Away from Home

This past weekend, we’ve been on the hoof again. Another out-of-town wedding, another lovely, beautiful time. It is so good to be able to celebrate the joy and commitment of dear friends, especially friends you’ve known practically forever. I was trying to explain to Beangirl just how long I’ve known the bride in question, and it utterly boggled her mind. The bride and I were camp counsellors together as teenagers, but how on earth could Beangirl’s mum ever have been sixteen? But then, that’s how it is. The pre-maternal mother is an imaginary creature, of course. I can just about imagine my mum before I came along, but I can’t erase my sisters from the frame. Someone’s got to be holding her hand. How could she have walked down the street without any of us? How is that possible? And when I try to jump back to before Dad came along, I might as well be imagining someone else altogether. I find myself picturing mini-skirts, bad enormous sunglasses (sorry, Mum) and well, nothing. Or maybe just a character in a book who shares biographical similarities with my mum because I can’t quite imagine my mum as my mum before she was a mum.

It’s like imagining your home without you. You can try, and you know it is out there, but it isn’t quite real, is it?
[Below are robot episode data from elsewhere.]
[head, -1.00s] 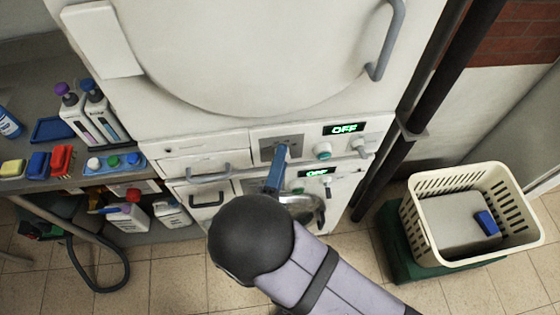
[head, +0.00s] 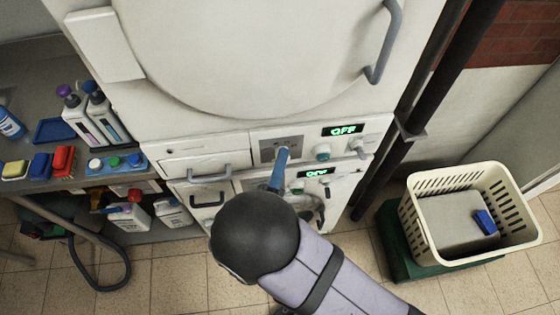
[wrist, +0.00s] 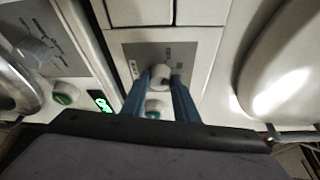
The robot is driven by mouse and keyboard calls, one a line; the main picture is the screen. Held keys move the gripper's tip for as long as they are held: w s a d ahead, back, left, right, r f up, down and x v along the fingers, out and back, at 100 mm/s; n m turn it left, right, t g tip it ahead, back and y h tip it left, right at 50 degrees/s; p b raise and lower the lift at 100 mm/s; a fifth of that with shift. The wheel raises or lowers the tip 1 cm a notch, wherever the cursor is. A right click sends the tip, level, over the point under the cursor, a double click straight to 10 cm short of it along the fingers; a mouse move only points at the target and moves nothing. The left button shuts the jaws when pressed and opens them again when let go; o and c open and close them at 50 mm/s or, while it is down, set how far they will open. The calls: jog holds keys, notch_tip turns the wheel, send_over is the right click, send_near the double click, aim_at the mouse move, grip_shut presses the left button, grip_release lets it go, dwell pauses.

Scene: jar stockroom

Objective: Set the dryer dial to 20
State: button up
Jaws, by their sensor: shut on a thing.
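The dial (wrist: 161,76) is a pale round knob on a grey printed plate of the upper machine's panel. My gripper (wrist: 160,82) has its two blue fingers on either side of the knob and is shut on it. In the head view my gripper (head: 282,154) reaches the grey dial plate (head: 267,148), and its fingers hide the knob. The plate's markings are too small to read. The upper display (head: 343,130) shows OFF in green. The lower machine's display (head: 317,173) is also lit green.
A green button (head: 323,152) and a latch knob (head: 357,149) sit right of the dial. A drawer handle (head: 209,172) projects at the left. The round door (head: 250,60) is above. Bottles and brushes sit at left.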

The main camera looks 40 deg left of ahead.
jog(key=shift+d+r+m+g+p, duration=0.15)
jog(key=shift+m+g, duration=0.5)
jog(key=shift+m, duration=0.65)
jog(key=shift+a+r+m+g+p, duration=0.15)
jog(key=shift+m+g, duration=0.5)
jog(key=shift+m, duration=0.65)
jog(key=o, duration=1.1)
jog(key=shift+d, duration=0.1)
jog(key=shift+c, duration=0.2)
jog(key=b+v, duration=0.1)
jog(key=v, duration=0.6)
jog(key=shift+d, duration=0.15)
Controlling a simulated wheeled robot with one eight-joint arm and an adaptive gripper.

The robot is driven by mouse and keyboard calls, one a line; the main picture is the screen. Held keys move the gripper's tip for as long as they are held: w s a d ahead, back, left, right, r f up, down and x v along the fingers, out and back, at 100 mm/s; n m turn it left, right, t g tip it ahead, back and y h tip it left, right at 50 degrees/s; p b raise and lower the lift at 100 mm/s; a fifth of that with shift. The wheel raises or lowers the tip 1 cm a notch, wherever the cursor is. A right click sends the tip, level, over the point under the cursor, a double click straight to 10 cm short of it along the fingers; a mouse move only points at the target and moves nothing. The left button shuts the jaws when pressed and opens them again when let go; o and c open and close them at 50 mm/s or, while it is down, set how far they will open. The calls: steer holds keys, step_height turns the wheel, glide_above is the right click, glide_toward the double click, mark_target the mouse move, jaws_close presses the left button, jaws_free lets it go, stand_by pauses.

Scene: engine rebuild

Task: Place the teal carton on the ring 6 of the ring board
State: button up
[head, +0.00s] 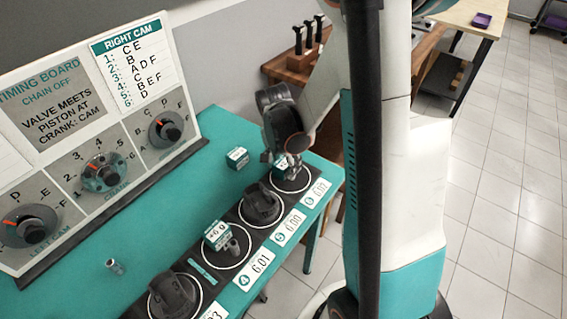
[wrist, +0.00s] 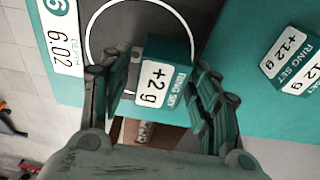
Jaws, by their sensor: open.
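A teal carton with a white label reading "+2 g" (wrist: 160,85) is between the spread fingers of my gripper (wrist: 158,80) in the wrist view. My gripper (head: 285,163) is open over ring 6 in the head view, with part of the carton showing under it. Ring 6 (wrist: 88,38), a white circle on the dark ring board beside the 6.02 plate (wrist: 62,45), lies under and around the carton. The carton overlaps the ring's inside; its base is partly hidden, so I cannot tell how well centred it is.
Another carton, "+12 g" (wrist: 290,65), stands on the teal table, also in the head view (head: 237,158). A "+6 g" carton (head: 217,236) is on ring 4. A dark piston (head: 262,205) stands on ring 5. The timing board (head: 90,130) is at left.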

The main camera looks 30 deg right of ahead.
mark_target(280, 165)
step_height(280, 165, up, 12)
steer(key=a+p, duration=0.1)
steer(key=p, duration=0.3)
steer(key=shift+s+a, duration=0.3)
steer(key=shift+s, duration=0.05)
For us, being away from home the past few days has been lovely and tiring, too. The way it always is with small children. On the whole, they have been great. A few bumps and grumps, but they tend to travel well. Plum has been the trickiest one. Sleeping in a strange place and being surrounded by unfamiliar people and SOUNDS. Goodness, it makes sense he’s been a little quirky. But we’re taking the extra cuddle demands in shifts and trying to ease the path with as much gentleness as we can muster. And with cobbled together bits and pieces of our usual routine. Like making dinner together even though we are staying in a friend’s apartment. Like stories at bedtime. And going to church on Sunday morning.
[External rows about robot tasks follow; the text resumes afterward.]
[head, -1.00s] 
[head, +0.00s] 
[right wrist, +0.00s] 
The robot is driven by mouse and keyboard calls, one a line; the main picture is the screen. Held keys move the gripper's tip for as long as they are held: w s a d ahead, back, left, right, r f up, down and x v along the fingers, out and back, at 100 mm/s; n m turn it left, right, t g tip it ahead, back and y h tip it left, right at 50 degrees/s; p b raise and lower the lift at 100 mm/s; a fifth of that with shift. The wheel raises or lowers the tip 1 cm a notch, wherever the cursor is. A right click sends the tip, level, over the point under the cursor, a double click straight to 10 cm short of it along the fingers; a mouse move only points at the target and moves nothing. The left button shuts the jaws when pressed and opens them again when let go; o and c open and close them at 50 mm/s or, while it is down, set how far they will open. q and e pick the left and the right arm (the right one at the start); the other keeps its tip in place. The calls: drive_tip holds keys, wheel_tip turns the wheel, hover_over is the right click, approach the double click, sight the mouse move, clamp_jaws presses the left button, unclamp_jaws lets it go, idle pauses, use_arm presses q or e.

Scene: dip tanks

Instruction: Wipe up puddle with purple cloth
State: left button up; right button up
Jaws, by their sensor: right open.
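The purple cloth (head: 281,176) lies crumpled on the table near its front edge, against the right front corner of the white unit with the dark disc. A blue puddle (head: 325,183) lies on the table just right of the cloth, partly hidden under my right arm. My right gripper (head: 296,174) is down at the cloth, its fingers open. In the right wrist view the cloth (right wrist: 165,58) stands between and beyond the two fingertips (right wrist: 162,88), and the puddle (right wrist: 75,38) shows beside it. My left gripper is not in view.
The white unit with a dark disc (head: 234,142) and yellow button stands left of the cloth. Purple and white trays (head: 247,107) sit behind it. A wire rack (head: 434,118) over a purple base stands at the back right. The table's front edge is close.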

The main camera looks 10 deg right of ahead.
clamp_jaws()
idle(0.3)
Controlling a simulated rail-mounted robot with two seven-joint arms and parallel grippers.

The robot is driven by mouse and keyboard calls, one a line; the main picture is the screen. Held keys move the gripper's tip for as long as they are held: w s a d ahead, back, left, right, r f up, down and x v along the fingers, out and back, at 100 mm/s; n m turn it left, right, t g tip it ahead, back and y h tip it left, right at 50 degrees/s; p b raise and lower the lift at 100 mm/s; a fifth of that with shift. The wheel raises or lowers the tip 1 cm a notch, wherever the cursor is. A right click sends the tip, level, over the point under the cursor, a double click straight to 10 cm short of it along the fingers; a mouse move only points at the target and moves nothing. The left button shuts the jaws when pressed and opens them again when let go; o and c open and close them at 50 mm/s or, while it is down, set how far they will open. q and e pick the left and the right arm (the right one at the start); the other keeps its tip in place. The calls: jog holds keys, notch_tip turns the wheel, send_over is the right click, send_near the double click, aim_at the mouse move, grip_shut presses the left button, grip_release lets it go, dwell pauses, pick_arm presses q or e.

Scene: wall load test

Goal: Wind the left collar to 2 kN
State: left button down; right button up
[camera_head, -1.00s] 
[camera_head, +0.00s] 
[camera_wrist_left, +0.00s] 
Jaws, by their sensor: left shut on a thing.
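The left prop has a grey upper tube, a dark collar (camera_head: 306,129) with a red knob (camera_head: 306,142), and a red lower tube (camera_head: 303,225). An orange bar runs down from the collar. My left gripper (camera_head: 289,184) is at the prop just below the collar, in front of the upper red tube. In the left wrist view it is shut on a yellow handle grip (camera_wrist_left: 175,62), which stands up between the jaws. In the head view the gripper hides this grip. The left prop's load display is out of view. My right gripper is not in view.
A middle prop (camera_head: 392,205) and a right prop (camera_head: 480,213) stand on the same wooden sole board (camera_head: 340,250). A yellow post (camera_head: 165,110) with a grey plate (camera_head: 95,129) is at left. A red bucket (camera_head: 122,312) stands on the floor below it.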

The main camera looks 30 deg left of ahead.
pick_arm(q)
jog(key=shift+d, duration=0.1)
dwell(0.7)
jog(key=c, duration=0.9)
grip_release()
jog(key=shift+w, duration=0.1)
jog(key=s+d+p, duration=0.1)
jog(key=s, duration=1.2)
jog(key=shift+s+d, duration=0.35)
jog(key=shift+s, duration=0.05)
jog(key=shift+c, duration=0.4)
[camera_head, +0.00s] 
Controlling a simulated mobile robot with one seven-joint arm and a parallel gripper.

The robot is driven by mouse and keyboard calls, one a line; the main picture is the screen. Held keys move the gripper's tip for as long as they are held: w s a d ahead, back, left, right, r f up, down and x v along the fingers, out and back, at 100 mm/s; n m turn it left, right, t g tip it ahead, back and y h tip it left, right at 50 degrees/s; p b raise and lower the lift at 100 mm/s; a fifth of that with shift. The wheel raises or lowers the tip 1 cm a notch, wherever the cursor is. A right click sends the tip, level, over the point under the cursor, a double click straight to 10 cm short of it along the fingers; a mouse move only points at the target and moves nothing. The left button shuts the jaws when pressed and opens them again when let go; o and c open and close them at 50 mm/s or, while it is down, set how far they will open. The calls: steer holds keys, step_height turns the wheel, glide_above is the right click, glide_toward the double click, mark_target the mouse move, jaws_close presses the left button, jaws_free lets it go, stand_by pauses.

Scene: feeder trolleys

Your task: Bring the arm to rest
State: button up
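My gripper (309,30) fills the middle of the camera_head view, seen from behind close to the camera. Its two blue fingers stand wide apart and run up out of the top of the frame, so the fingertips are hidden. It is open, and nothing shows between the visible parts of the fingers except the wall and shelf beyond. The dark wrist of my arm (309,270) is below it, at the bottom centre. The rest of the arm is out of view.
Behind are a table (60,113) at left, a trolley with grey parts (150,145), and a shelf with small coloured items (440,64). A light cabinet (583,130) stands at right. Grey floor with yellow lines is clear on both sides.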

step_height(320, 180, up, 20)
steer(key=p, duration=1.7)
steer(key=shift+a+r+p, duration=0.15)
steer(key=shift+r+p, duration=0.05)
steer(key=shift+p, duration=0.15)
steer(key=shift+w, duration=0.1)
Yesterday morning started early, as mornings with little ones tend to, but somehow we weren’t quite ready to head out to face the day until well after worship at most of the local congregations had already started. With a little Internet hunting, the Spouse found us a congregation that met at 10:30am and then again at noon in a local community centre. Or so we thought. Actually, the service ran from 10:30 to noon. Oops. When we arrived with a healthy bit of wiggle room before the noon service, we were most definitely ridiculously late. And welcomed.

The Spouse and Plum (sleeping) were ushered into the sanctuary space, and the bigger kids and I were taken upstairs to join the Sunday School kids. The storytelling there was long over, but we were quickly brought up to speed and settled in chairs at one end of a very long, very messy table. (I suppose that last bit might be part of why it felt like home.) The leaders learned my kids names right away, found us paper, paint and pots of glue, glittery foam cut-outs, googly eyes, jingle bells and cotton wool. All this to express the Good Shepherd, of course. Blue sat next to six-year-old Doris who had fantastic beaded braids in her hair, and she rattled them in his direction so he could have a listen. Beangirl found some glitter pens and made a marvellous drawing of herself perched in a mighty tree. She said it was a refuge and a fortress. Beautiful.

Now, this congregation is about a million theological and ecclesiastic miles away from home for us. Our home church is very formal. We sing old-school hymns with an organ, pray with read responses and our sermons are brief, while our pews and traditions very long. This congregation, as I mentioned, meets in a community centre. They sit on borrowed stacking chairs and they sing repeating choruses. They say Amen an awful lot during the prayers. They didn’t know us or expect us and we didn’t know them, but we were welcomed as if we’d come home.

This was a home we didn’t imagine, one we did nothing to create, but home it was nevertheless. Home was offered,  even though we were just passing through, because our greater home is in God. We’re all pilgrims passing through, every Sunday, regardless of where we are. It is good to be reminded of that. I’m glad that yesterday morning my kids could experience that first-hand.  And I’m glad for Doris’ hair beads and glitterpens and handfuls of cookies for Plum when he woke up and mugs of hot tea. And a place to worship away and at home on Sunday morning with the people of God.